I cannot juggle! This is so frustrating to learn. I can't expect to learn it overnight, though, and at least we have a lot of time practicing in team meetings. And everyone else sucks pretty much equally, so it's all good. We can throw little multi-colored, beanbag-filled balls at each other and have great fun doing it! ;o)
I'm getting more and more excited about the trip... as I rehearse more and more, and the little pieces start coming together more and more, I start to feel like it's more real. At first, I was completely in a daze about it, and it didn't feel like it was real, but now I'm beginning to believe that it's actually happening.

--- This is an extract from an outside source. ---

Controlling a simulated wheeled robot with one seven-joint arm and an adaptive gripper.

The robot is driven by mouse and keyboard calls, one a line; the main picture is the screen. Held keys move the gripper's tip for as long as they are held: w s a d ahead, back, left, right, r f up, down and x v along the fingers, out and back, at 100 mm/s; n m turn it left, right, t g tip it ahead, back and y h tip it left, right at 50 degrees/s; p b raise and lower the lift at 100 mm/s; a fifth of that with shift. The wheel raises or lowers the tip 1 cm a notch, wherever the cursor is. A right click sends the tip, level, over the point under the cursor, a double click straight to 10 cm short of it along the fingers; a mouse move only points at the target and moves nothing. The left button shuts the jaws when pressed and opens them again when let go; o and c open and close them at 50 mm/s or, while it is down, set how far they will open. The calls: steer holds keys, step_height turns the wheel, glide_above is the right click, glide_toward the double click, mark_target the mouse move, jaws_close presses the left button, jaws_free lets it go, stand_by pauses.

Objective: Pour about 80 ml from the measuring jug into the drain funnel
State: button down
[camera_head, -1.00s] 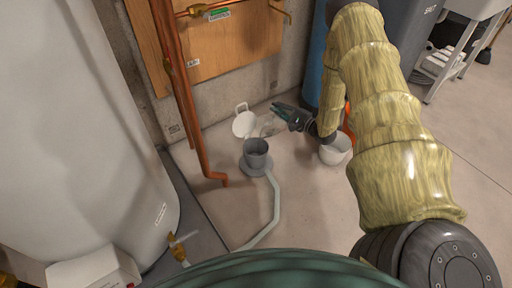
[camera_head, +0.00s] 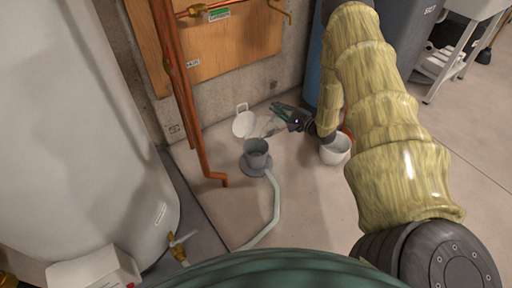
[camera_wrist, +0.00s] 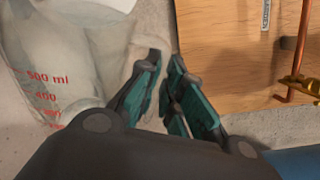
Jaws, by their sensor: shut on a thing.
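The clear measuring jug (camera_head: 267,128) is held in the air just above and right of the drain funnel, its outline faint in the head view. In the wrist view the jug (camera_wrist: 60,75) fills the left side, with red "500 ml" and "400" marks. My gripper (camera_head: 278,107) is shut on the jug's handle side, its teal fingers (camera_wrist: 160,88) close together. The grey drain funnel (camera_head: 257,160) stands upright on the floor with a pale hose at its base. The jug looks tilted toward the funnel. I cannot make out the liquid level or a stream.
Copper pipes (camera_head: 192,110) come down close on the left, beside a white tank (camera_head: 80,120). The floor in front is clear.

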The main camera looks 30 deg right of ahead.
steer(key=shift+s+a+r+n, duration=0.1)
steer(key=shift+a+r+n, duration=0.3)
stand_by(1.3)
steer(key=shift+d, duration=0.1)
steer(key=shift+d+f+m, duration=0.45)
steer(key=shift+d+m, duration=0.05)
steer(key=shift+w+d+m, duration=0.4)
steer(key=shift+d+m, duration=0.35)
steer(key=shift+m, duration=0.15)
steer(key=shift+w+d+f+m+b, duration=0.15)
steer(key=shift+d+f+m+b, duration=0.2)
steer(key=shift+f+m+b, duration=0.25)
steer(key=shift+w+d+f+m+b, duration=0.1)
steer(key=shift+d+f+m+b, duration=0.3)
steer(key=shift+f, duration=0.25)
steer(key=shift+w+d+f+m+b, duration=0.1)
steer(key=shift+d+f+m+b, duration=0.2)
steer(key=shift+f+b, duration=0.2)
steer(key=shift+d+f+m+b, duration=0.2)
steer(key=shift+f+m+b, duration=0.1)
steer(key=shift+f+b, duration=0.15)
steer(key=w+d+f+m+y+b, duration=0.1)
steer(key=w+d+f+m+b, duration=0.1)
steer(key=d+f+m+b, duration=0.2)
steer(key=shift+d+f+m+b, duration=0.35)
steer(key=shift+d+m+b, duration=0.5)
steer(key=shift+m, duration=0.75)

I'm seeing--and recognizing--God's hand in more and more of it.
Like I said before, I couldn't have fully appreciated it until it was taken away and I had to reconcile the fact that I didn't have it, and then I had to hit rock bottom. And, now that I have the trip, and I'm seeing a bigger piece of the picture, I'm seeing God in it more and more. Does that make sense? I saw him before, but as I'm realizing more things about life, and about my summer, and about people, I'm seeing that he's in so much more of it than I thought he was. Or than I realized he was. Or something like that.
In any case, I'm going to Ikea tomorrow with Laura, and then going shopping with Min sometime this week, to start getting ready for the trip... start getting some of those little things that I need before I go...
I'll write something intellectual and somewhat more inspirational tomorrow, okay? Sounds like a plan.